Deploying an Image Classifier on UCloud

This tutorial will guide you through setting up a Triton inference server on UCloud for image recognition and classification tasks. We will use the PyTorch app to create an InceptionV3 model, convert it to ONNX and TesorRT formats, and deploy it using the Triton Inference Server on UCloud. This setup allows us to handle inference requests efficiently using HTTP/REST, gRPC, or C API interfaces.

Steps Overview

  1. Define a PyTorch model for image classification.

  2. Convert the model to ONNX and TensorRT formats.

  3. Deploy the models on the Triton Inference Server.

  4. Run performance tests using perf_analyzer and model_analyzer.

Model Definition

In this example, we define a simple image classification model using PyTorch. To build and test the model, we'll start an instance of the PyTorch app on UCloud, selecting a machine type with at least one NVIDIA GPU, such as u3-gpu-1.

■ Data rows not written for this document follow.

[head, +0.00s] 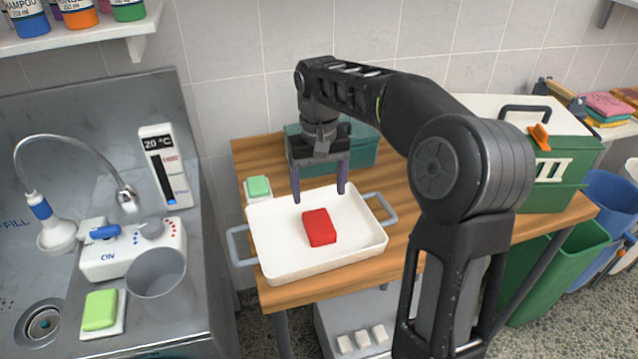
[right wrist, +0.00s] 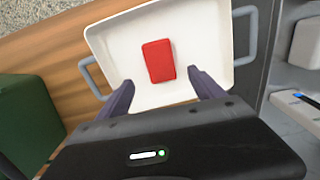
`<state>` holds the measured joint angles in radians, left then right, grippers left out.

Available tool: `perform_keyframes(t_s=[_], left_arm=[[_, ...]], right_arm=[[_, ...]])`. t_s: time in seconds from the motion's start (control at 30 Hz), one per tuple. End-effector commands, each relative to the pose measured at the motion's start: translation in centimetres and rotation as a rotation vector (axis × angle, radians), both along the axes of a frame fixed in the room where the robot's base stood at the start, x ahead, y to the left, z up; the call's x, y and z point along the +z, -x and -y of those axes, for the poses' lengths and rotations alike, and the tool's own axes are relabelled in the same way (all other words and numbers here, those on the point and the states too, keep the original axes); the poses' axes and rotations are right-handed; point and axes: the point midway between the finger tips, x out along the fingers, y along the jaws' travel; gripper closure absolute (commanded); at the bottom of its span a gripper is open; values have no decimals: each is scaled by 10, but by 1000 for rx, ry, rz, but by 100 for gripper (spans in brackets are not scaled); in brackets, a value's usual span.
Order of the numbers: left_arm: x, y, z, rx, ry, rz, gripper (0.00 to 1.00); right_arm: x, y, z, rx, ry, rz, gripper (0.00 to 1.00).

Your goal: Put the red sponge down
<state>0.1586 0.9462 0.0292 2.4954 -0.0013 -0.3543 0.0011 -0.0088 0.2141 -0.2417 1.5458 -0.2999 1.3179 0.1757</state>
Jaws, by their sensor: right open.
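The red sponge (head: 319,227) lies flat in the white tray (head: 285,266), near its middle. In the right wrist view the sponge (right wrist: 158,61) rests on the floor of the tray (right wrist: 108,40), beyond my fingertips. My right gripper (head: 319,197) hangs above the back part of the tray, fingers pointing down. Its two fingers are apart with nothing between them, and they do not touch the sponge. In the right wrist view the open fingers (right wrist: 162,88) show on either side below the sponge. My left gripper is not in view.
The tray with grey handles stands on a wooden table (head: 420,240). A green sponge on a small white dish (head: 258,188) sits behind it, beside a teal container (head: 362,148). A green kennel box (head: 555,185) stands at right. A metal sink counter (head: 190,330) lies left.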

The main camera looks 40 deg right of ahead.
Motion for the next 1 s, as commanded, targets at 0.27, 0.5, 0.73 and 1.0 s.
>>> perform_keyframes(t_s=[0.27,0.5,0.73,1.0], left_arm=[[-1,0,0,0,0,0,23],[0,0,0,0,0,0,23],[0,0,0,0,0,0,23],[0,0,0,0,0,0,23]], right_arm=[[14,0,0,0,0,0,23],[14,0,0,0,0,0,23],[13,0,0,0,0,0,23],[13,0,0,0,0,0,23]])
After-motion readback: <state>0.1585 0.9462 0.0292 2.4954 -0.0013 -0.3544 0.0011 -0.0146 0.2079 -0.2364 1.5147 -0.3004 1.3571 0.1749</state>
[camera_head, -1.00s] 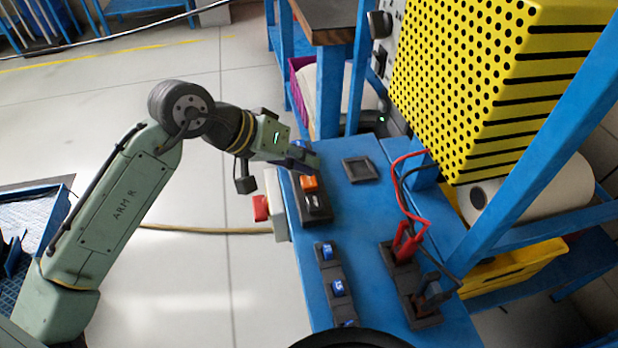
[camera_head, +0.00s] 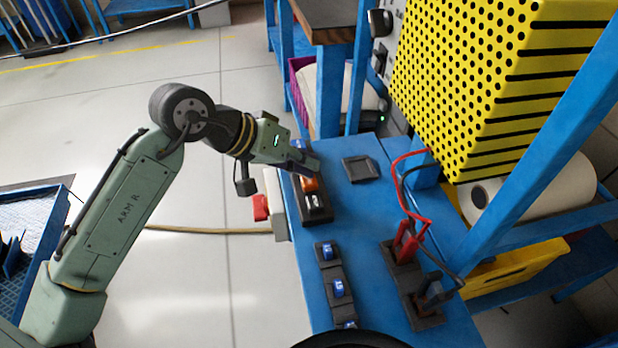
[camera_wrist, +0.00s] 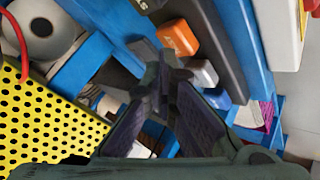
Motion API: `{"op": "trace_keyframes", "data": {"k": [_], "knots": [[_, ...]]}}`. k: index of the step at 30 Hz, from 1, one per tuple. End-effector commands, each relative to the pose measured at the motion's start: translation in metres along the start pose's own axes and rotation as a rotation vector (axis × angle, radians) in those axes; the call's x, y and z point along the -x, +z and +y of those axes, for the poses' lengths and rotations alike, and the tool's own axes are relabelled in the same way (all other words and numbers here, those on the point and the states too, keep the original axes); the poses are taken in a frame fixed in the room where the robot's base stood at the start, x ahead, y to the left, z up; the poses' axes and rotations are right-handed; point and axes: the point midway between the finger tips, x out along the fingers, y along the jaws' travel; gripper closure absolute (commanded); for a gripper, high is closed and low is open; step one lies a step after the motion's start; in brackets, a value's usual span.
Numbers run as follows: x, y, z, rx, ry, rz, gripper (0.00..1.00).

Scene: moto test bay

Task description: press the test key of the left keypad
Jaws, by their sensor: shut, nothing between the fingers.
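A dark keypad (camera_head: 321,217) lies along the left edge of the blue bench. Its orange key (camera_head: 310,184) shows just below my fingertips in the head view, with white marking beside it. In the wrist view the orange key (camera_wrist: 178,37), a pale grey key (camera_wrist: 202,73) and a blue key (camera_wrist: 216,98) stand in a row. My gripper (camera_head: 315,166) is shut and empty, over the keypad by the orange key. In the wrist view its fingertips (camera_wrist: 165,62) are just left of the orange and grey keys. I cannot tell whether they touch; key lettering is not readable.
A row of blue knobs (camera_head: 337,288) lies nearer on the bench. Red and black leads rise from dark sockets (camera_head: 403,247) to the right. A yellow perforated guard (camera_head: 455,85) and blue posts bound the right side. A small dark tray (camera_head: 360,170) lies behind.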

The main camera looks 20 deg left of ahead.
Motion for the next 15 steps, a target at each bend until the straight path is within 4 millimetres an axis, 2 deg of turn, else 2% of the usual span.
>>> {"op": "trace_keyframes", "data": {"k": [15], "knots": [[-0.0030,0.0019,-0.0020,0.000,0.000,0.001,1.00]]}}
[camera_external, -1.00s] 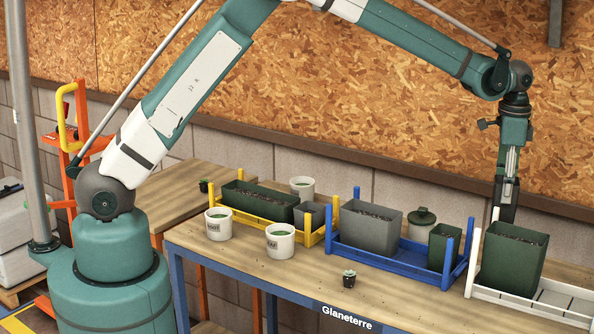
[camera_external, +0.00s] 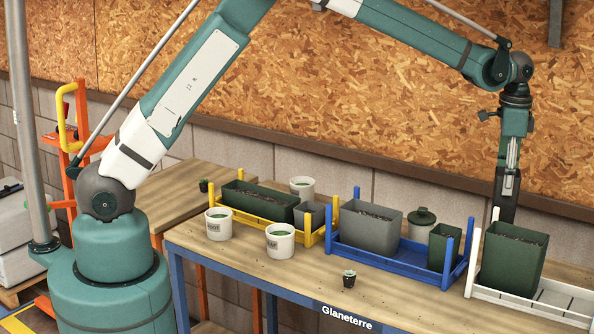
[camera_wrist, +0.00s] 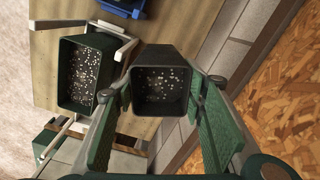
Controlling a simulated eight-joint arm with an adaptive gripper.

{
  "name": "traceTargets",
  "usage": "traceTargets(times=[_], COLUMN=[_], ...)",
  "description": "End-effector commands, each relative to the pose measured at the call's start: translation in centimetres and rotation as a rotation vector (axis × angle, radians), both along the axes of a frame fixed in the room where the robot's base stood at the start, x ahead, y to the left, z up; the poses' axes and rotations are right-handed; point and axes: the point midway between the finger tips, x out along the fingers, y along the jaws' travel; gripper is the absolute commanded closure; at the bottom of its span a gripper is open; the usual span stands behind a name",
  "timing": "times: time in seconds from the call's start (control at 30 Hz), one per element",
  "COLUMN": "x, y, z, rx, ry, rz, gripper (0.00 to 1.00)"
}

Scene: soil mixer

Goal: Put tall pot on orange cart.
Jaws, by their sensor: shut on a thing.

Creating the model directory structure

We need to create a directory structure to store our PyTorch, ONNX, and TensorRT models:

$ mkdir -p models/inception_v3-pytorch-model/1
$ mkdir -p models/inception_v3-onnx-model/1
$ mkdir -p models/inception_v3-trt-fp32-model/1/
$ mkdir -p models/inception_v3-trt-fp16-model/1/

PyTorch model definition

Here, we implement a pre-trained PyTorch model, instantiating the InceptionV3 model with weights trained on the ImageNet dataset. The model is set to evaluation mode with .eval(), and allocated on the GPU with the .cuda() method:

import torch
from torch import nn
from torchvision import models


class Model(nn.Module):
    def __init__(self):
        super(Model, self).__init__()
        self.model = models.inception_v3(pretrained=True)

    def forward(self, x):
        return self.model(x)

model = Model().eval().cuda()

Model testing

To test the model, we first download the ImageNet labels. This can be done using the following Python lines of code:

import requests

url = "https://raw.githubusercontent.com/anishathalye/imagenet-simple-labels/master/imagenet-simple-labels.json"
response = requests.get(url)

# Save the content to a file
with open("imagenet-simple-labels.json", "wb") as file:
    file.write(response.content)

You can obtain sample images from the ImageNet dataset, for example, from here.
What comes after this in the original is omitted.